I fire-up the server node first(via docker-compose up), where in application.ex I put:

Node.start(:"server@127.0.0.1")
Node.set_cookie(:foobar)

(I do not configure libcluster in the server app… perhaps this is the issue?)

then I start-up the frontend nodes via docker-compose.

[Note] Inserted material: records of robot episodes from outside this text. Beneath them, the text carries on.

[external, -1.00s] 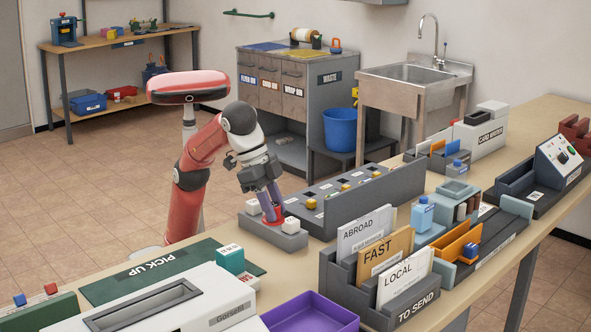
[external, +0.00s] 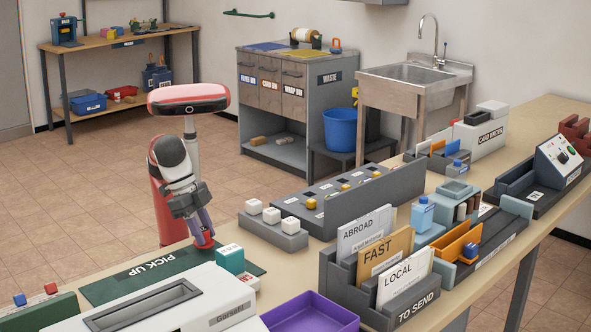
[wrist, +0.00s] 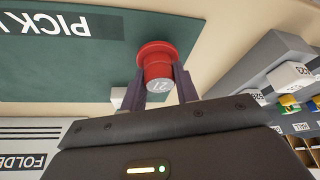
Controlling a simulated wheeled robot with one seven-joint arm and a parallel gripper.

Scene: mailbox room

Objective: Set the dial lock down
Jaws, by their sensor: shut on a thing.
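The dial lock (external: 204,245) is a small red round piece; in the wrist view the lock (wrist: 156,62) shows a red flange and a grey face with a number. My gripper (external: 202,236) points down and is shut on it, with one finger on each side in the wrist view (wrist: 159,82). The lock is at the far edge of the dark green PICK UP mat (external: 150,268), near its right part. I cannot tell whether the lock touches the mat.
A teal box (external: 230,259) stands on the mat close to the lock's right. A grey block with white cubes (external: 280,240) is farther right. A white machine (external: 190,305) and a purple tray (external: 310,312) lie nearer the camera. The mat's left part is clear.

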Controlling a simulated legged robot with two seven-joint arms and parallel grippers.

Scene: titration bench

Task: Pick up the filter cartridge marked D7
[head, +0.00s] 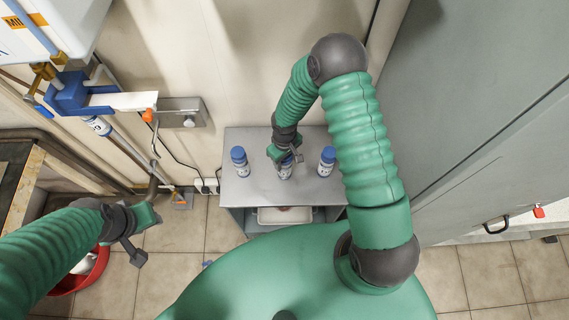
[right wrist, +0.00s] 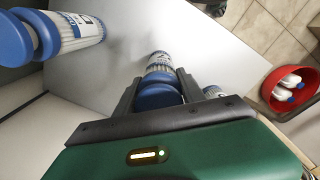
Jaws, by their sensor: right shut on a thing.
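Three white filter cartridges with blue caps stand on a grey metal cabinet top (head: 262,193) in the head view: a left one (head: 240,165), a middle one (head: 286,172) and a right one (head: 326,165). Their markings are too small to read, so I cannot tell which is D7. My right gripper (head: 287,158) is at the middle cartridge. In the right wrist view its jaws (right wrist: 157,90) are shut on this blue-capped cartridge (right wrist: 159,66). Whether it has left the surface I cannot tell. My left gripper (head: 136,250) is far left, away from the cartridges; its jaw opening is unclear.
The other cartridges stand close on both sides of my right gripper. A white tray (head: 285,215) sits on the shelf below. A red bowl (head: 98,268) with white bottles is on the left by my left arm. A grey cabinet (head: 480,110) rises at the right.

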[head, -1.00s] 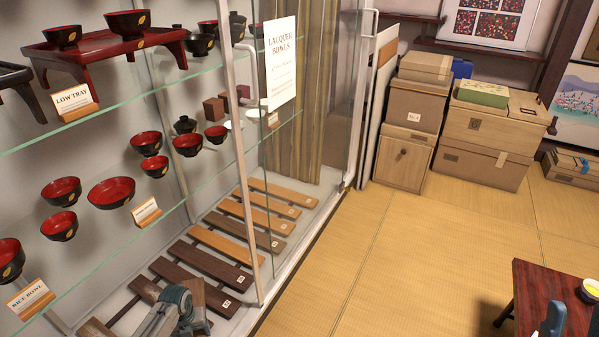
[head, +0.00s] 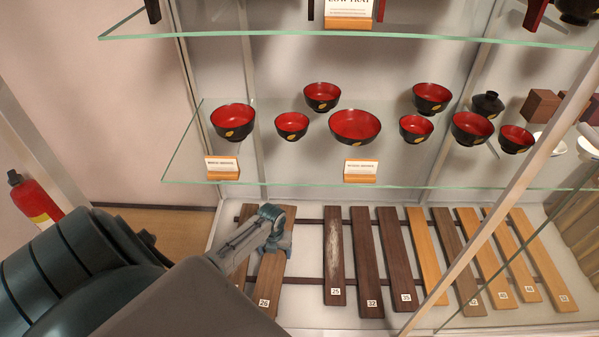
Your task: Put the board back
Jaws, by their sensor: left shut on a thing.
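My left gripper (head: 276,238) reaches into the display case from the left and is shut on a brown board (head: 268,285) with a white number tag, which looks like 26. The gripper covers part of the board's far end. The board lies over or just above the dark rails at the left of the row; I cannot tell if it touches them. A darker board (head: 243,215) shows partly behind it, to the left. A worn dark board (head: 335,262) lies to the right, across a gap. My right gripper is not in view.
Several more boards, dark (head: 367,265) and orange (head: 427,258), lie to the right on the rails. A glass shelf (head: 300,183) with red-and-black bowls (head: 354,126) hangs above. The door frame (head: 500,180) crosses at right. A fire extinguisher (head: 34,198) stands at far left.

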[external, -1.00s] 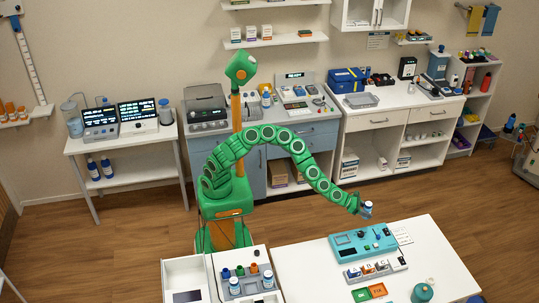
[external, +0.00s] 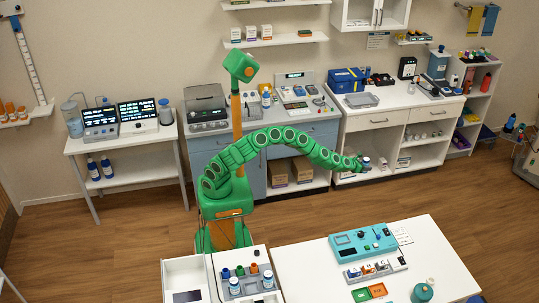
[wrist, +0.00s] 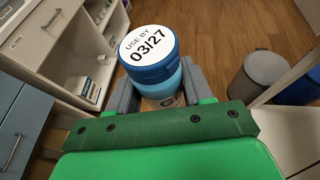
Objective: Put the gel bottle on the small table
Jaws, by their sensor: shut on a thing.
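My gripper (external: 361,163) is shut on a blue-capped bottle (external: 367,160) and holds it up in the air, in front of the white back counter. In the wrist view, the bottle (wrist: 150,58) sits between the two grey fingers (wrist: 155,100). Its lid is dark blue with a white label reading "USE BY 03/27", and its body is lighter blue. Its lower part is hidden by my gripper, and I cannot read whether it is gel. A white table (external: 130,174) with two lit instruments stands at the left. I cannot tell whether it is the small table.
A white worktable (external: 300,255) at the front holds a teal device (external: 362,243), colored blocks and a teal flask (external: 422,292). The back counter (external: 398,110) carries boxes and instruments. In the wrist view, a bin (wrist: 253,75) stands on the wooden floor. Open floor lies between worktable and counters.

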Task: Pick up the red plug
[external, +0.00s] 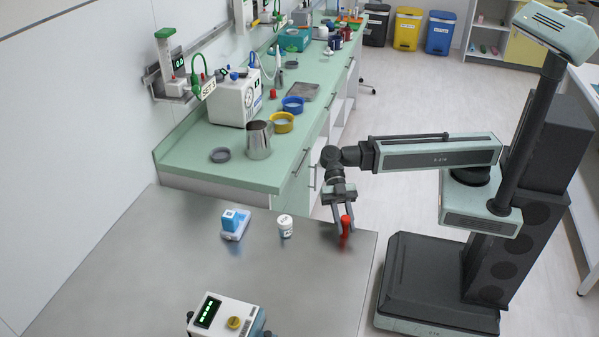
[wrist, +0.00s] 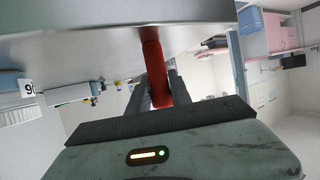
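The red plug (external: 346,230) stands upright near the right edge of the grey metal table (external: 290,290). My gripper (external: 344,218) points down at it, with its two fingers spread apart on either side of the plug's upper part. The gripper (wrist: 160,90) looks open.
A white labelled bottle (external: 285,226) and a blue block on a small tray (external: 235,225) stand left of the plug. A white device with a green display (external: 222,312) sits at the table's front. A green counter (external: 190,155) with equipment lies behind.

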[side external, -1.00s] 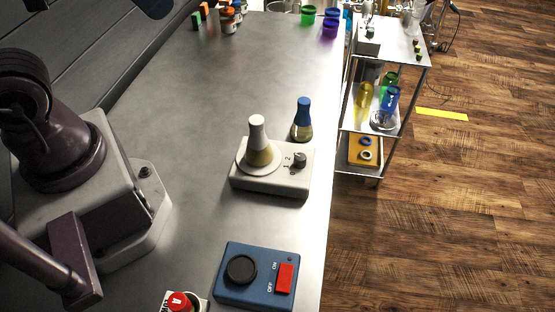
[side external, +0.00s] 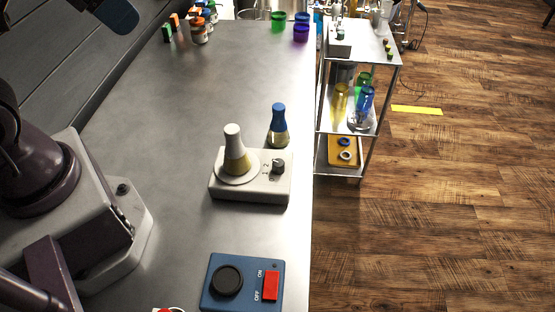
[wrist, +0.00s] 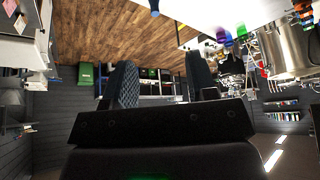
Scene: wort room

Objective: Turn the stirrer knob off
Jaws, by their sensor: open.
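The stirrer (side external: 223,190) is a pale box on the metal bench, with a round plate on its left. Its dark knob (side external: 278,166) sits on the right of the top face, with small marks beside it that are too small to read. A flask with a white top and yellowish liquid (side external: 235,152) stands on the plate. My gripper (wrist: 160,78) shows in the wrist view with its two dark ridged fingers apart and nothing between them. The wrist view shows the room and not the stirrer. The gripper's fingers do not show clearly in the side external view.
A blue-capped flask (side external: 279,122) stands just behind the stirrer. A blue box (side external: 238,297) with a black dial and red switch sits in front. Small bottles (side external: 199,30) and green and purple cups (side external: 301,30) stand at the far end. A cart (side external: 370,55) stands right of the bench.

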The frontend libcluster config in runtime.exs:

config :libcluster,
  topologies: [
    example: [
      strategy: Cluster.Strategy.Epmd,
      config: [hosts: [:"app@foo.dev", :"app@bar.dev", :"server@127.0.0.1"]],
      connect: {:net_kernel, :connect_node, []},
      disconnect: {:erlang, :disconnect_node, []},
      list_nodes: {:erlang, :nodes, [:connected]},
    ]
  ]

But the message I get in the frontend nodes on docker-compose up is:

app2_1 | 17:37:03.675 [warning] [libcluster:example] unable to connect to :"server@127.0.0.1"
app1_1 | 17:37:03.673 [warning] [libcluster:example] unable to connect to :"server@127.0.0.1"

both docker-compose have:

networks:
  proxy-network:
    external: true

(So I’m assuming that libcluster should be able to find the other nodes via the docker network)

When I try:

network_mode: "host"
ports: [4000:4000]

with the “server” node, I get:

"host" network_mode is incompatible with port_bindings

So I am thinking that this means that I don’t need “host” network_mode because I have a docker network(?)

Still not sure why the frontend nodes cannot see the “server” node. Of course this is based on the assumption that they should see each other over libcluster. (EDIT: As I’m writing this, I realize that do not configure libcluster in the server app… perhaps this is the issue?) Any ideas?